== Set exercise ==
Begin with the line holding "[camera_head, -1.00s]", end with the line holding "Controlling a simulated", and repeat every line in between exactly, without pictures.

== Rows about robot tasks ==
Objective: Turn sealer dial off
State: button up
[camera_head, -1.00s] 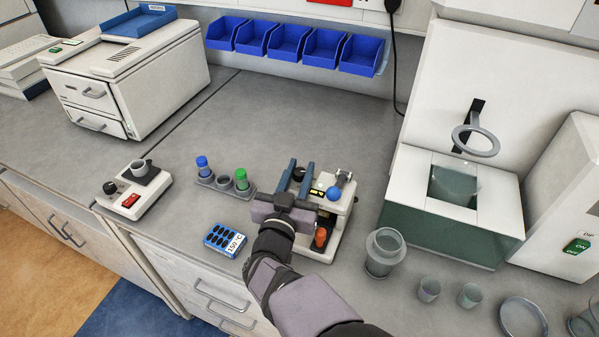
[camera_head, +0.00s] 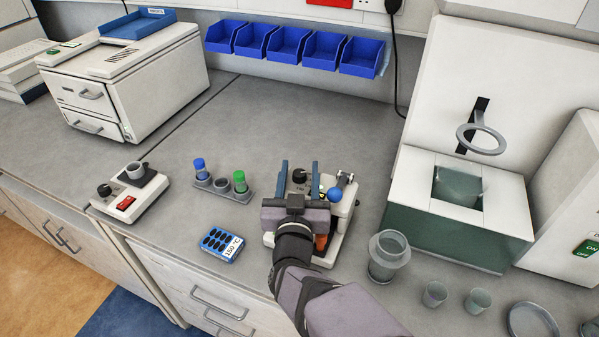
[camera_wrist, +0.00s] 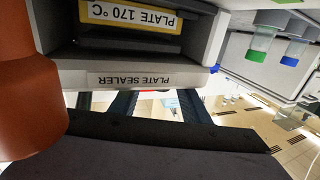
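The plate sealer (camera_head: 342,207) is a small off-white machine at the middle of the bench. The wrist view shows its upside-down "PLATE SEALER" label (camera_wrist: 145,79) and a yellow "PLATE 170 °C" label (camera_wrist: 130,14). A dark round knob (camera_head: 299,175), seemingly its dial, shows between my fingers in the head view; contact cannot be told. My gripper (camera_head: 300,168) is open, its two blue fingers apart over the sealer with nothing visibly held. Its fingers also show in the wrist view (camera_wrist: 158,104). My gripper body hides part of the sealer's front.
A blue ball-ended part (camera_head: 335,194) and an orange cylinder (camera_head: 321,242) are close to my gripper. A vial rack (camera_head: 222,185) and a blue 150 °C block (camera_head: 221,244) lie left. Glass vessels (camera_head: 387,255) stand right. The bench behind is clear.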

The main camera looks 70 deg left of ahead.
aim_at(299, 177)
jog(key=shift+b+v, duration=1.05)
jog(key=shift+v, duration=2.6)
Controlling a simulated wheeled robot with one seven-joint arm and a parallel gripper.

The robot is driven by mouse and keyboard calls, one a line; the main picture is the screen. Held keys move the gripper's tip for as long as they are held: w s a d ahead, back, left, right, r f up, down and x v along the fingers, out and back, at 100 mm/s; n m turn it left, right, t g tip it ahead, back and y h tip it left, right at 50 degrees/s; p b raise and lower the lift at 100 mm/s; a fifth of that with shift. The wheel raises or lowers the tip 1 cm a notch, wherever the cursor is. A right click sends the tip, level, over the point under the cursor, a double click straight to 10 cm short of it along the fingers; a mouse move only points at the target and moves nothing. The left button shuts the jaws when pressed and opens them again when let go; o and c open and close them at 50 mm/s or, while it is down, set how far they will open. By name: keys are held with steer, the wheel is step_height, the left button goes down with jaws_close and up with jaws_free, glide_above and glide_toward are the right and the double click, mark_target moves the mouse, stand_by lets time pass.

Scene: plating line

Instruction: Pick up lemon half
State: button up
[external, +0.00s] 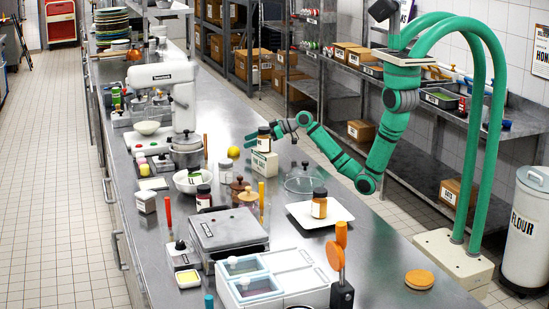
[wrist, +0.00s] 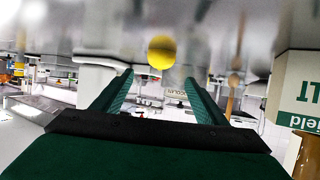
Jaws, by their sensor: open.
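The lemon half (external: 233,151) is a small yellow round shape on the steel counter, left of the salt box. In the wrist view the lemon half (wrist: 161,52) shows ahead of the fingertips, between their lines. My gripper (external: 248,137) reaches leftward from the right, near the salt box and a little to the right of the lemon half. In the wrist view my gripper (wrist: 159,77) has its two green fingers spread with nothing between them. The lemon half appears apart from the fingers.
The salt box (wrist: 301,100) also fills the right of the wrist view. A pot (external: 187,153) and mixer (external: 165,95) stand to the left. A glass lid (external: 303,183) lies to the right.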

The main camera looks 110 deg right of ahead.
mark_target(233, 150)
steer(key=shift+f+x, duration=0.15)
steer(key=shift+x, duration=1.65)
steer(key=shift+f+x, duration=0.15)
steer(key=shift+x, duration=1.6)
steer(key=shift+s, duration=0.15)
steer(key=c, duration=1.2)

== Expected answer ==
[camera_head, -1.00s] 
[camera_head, +0.00s] 
[camera_wrist, +0.00s] 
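The plate sealer (camera_head: 342,207) is a small off-white machine at the middle of the bench. The wrist view shows its upside-down "PLATE SEALER" label (camera_wrist: 145,79) and a yellow "PLATE 170 °C" label (camera_wrist: 130,14). A dark round knob (camera_head: 299,175), seemingly its dial, shows between my fingers in the head view; contact cannot be told. My gripper (camera_head: 300,168) is open, its two blue fingers apart over the sealer with nothing visibly held. Its fingers also show in the wrist view (camera_wrist: 158,104). My gripper body hides part of the sealer's front.
A blue ball-ended part (camera_head: 335,194) and an orange cylinder (camera_head: 321,242) are close to my gripper. A vial rack (camera_head: 222,185) and a blue 150 °C block (camera_head: 221,244) lie left. Glass vessels (camera_head: 387,255) stand right. The bench behind is clear.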

The main camera looks 70 deg left of ahead.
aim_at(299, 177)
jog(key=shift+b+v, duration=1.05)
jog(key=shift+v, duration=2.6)
Controlling a simulated wheeled robot with one seven-joint arm and a parallel gripper.

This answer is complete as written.